Los noventa vuelven a colocar a la empresa en una encrucijada, cuando los Pascual deciden deshacerse de su participación y barajan opciones que, por una u otra razón, no son del agrado de los Baladrón, uno de cuyos miembros, Enrique Zalduondo, es el director de la empresa. En ese momento hay otra familia de honda raigambre cafetera que tiene sus propios problemas sucesorios: los Baqué Delás, hijos del fundador de la vizcaína Café Baqué, acaban de perder el control de la empresa familiar y no quieren desligarse de un negocio que llevan en la sangre. Enrique Zalduondo aboga por la opción de los vizcaínos que, en una operación realizada a uña de caballo, terminan adquiriendo las acciones de la familia Pascual.
El empuje de los hermanos Baqué va a ser decisivo para el crecimiento de Dromedario, que se convierte en cabecera de un grupo decidido a saltar por encima de las fronteras regionales. Dromedario compra Cafés Casado y Cafés Delavilla, en Madrid, y traslada la producción a Heras. La estrategia va a repetirse en 2002, cuando adquiere Cafés Pozo, marca madrileña excelentemente posicionada en la hostelería de la capital de España, y la vitoriana Cafés Araba, fabricante de la marca La Tostadora. Para entonces los Baqué han comprado la participación de los Zalduondo Baladrón, lo que les convierte en accionistas mayoritarios de una empresa que tuesta cerca de dos millones y medio de kilos de café al año y de la que se sirven cada día 700.000 tazas en bares y cafeterías de toda España.

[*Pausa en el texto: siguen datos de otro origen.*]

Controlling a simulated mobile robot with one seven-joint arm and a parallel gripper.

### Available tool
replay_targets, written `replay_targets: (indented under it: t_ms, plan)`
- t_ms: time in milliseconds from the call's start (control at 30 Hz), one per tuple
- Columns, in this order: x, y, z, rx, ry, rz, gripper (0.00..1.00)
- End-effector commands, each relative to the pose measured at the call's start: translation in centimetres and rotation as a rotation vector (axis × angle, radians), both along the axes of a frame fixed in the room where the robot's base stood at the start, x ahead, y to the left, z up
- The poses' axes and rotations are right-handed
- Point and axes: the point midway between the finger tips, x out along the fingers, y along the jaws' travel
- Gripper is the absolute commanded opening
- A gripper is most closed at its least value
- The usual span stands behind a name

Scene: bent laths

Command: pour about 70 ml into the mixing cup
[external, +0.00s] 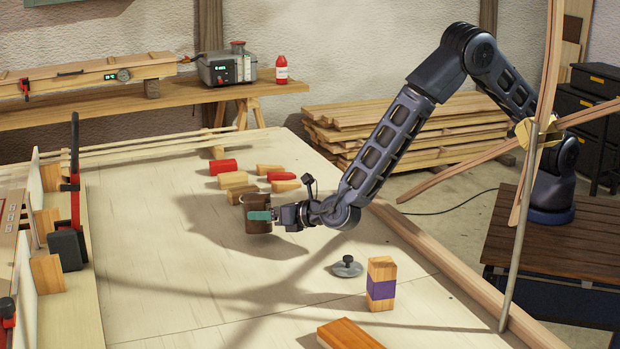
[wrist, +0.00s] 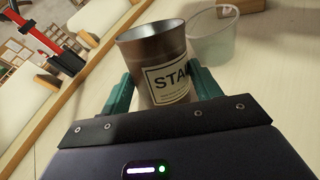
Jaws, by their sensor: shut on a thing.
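My gripper (external: 260,215) is shut on a brown metal can (external: 257,227) above the bench. In the wrist view, the teal fingers of my gripper (wrist: 155,92) hold the can (wrist: 152,50) from both sides, and its label reads "STA". The can looks about upright, with its open mouth up; its liquid level cannot be made out. A clear cup (wrist: 215,38), which looks like the mixing cup, stands just beyond the can to the right in the wrist view. The can partly covers it. How much is in the cup cannot be told. I cannot make out the cup in the external view.
Several red and wooden blocks (external: 237,180) lie beyond the can on the bench (external: 180,280). A grey weight with a knob (external: 347,267) and a wooden block with a purple band (external: 381,284) stand right of centre. Red clamps (external: 72,210) line the left edge.

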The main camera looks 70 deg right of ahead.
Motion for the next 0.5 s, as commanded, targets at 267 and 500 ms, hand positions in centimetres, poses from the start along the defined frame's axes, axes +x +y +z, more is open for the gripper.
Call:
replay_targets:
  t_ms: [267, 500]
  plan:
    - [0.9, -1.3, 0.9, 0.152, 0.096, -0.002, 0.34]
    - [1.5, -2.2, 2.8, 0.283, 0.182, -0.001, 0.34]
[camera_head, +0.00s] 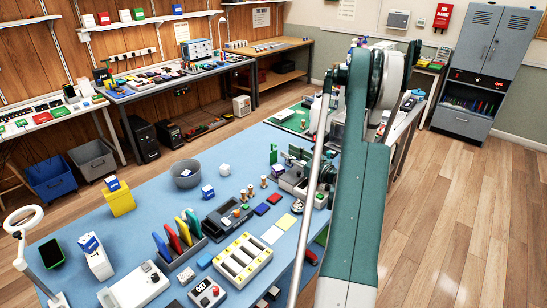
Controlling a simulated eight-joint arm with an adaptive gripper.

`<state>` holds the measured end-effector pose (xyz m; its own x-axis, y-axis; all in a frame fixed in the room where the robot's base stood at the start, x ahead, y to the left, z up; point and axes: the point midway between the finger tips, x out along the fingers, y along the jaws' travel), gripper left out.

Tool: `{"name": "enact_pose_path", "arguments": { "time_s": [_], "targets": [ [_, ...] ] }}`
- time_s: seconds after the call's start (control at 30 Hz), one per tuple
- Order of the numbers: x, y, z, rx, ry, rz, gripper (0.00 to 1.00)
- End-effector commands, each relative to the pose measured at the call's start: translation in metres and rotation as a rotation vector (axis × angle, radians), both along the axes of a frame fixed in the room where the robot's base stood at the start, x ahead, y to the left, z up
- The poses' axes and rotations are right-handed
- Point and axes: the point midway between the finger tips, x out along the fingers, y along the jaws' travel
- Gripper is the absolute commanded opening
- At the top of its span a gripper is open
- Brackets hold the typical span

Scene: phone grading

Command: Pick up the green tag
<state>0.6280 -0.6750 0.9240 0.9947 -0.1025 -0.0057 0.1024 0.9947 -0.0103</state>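A small upright green piece (273,154) stands near the far edge of the blue table, left of a grey metal fixture (292,177). It is the closest match to a green tag, but it is too small to tell for certain. My teal and grey arm (352,215) rises across the right of the view in front of the table and hides part of it. I cannot make out my gripper; its fingers do not show clearly behind the arm.
The blue table (150,213) is crowded. It holds a grey bowl (187,174), a yellow box (120,199), a rack with coloured cards (180,242), a cream tray (242,260) and a white ring lamp (24,222). Wooden floor (470,205) is clear on the right.

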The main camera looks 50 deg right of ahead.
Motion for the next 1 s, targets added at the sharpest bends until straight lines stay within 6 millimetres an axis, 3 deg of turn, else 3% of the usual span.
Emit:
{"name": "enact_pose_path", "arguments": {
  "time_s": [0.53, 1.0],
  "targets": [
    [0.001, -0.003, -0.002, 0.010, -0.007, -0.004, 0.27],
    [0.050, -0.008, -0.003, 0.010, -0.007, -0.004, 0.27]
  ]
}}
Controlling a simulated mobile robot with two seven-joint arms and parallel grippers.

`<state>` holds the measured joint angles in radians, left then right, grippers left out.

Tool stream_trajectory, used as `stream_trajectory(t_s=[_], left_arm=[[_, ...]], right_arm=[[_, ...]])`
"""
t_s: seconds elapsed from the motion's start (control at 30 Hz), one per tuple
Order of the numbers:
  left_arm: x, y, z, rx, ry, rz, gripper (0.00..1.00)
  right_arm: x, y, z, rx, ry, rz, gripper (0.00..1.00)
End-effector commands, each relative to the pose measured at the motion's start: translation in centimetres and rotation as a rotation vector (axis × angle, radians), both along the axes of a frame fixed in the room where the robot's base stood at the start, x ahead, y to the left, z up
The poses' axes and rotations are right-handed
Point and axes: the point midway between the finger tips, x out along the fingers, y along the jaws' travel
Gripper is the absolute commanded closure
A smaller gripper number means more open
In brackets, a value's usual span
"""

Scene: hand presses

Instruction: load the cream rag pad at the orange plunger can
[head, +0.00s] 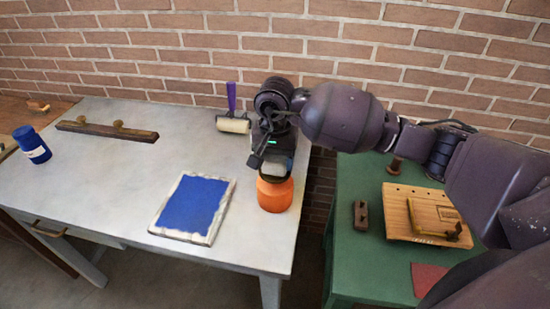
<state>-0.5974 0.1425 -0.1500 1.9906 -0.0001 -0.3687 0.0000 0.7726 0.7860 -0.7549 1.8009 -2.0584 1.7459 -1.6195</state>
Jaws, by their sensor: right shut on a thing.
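The orange plunger can (275,194) stands near the right edge of the grey table. My right gripper (274,172) points down right above the can. It is shut on a small pale thing, which I take to be the cream rag pad (275,170). The pad shows only in part, between the dark fingers, and looks greyish. It overlaps the can's top in the picture. I cannot tell whether the pad touches the can. The can's top is mostly hidden. My left gripper is not in view.
A blue panel with a pale frame (192,208) lies left of the can. A purple-handled roller (233,122) is behind. A blue jar (32,145) and a dark bar (107,131) are further left. Past a gap, a green table (365,266) holds a wooden board (398,222).

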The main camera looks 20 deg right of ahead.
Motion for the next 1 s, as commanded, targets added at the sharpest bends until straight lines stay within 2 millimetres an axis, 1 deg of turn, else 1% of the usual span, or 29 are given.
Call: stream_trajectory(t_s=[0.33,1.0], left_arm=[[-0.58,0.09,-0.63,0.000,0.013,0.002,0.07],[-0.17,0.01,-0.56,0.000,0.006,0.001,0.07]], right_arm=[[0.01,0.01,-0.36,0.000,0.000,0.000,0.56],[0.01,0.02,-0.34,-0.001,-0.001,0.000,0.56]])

La salida de los Zalduondo Baladrón rompe el último lazo familiar con el fundador, lo que de alguna manera quedó refrendado con el cambio de la razón social, que dejó de ser Antonio Fernández y Compañía para convertirse en Café Dromedario SA. No parece que exista, en cambio, riesgo de ruptura de los vínculos sentimentales que unen a la empresa de hoy con la fundada hace 136 años –valga el dato de que algunas familias de trabajadores han alcanzado ya la tercera generación– y también con una sociedad que desde entonces ha desayunado y ha acompañado sus pausas con el café transportado por las alforjas del Dromedario.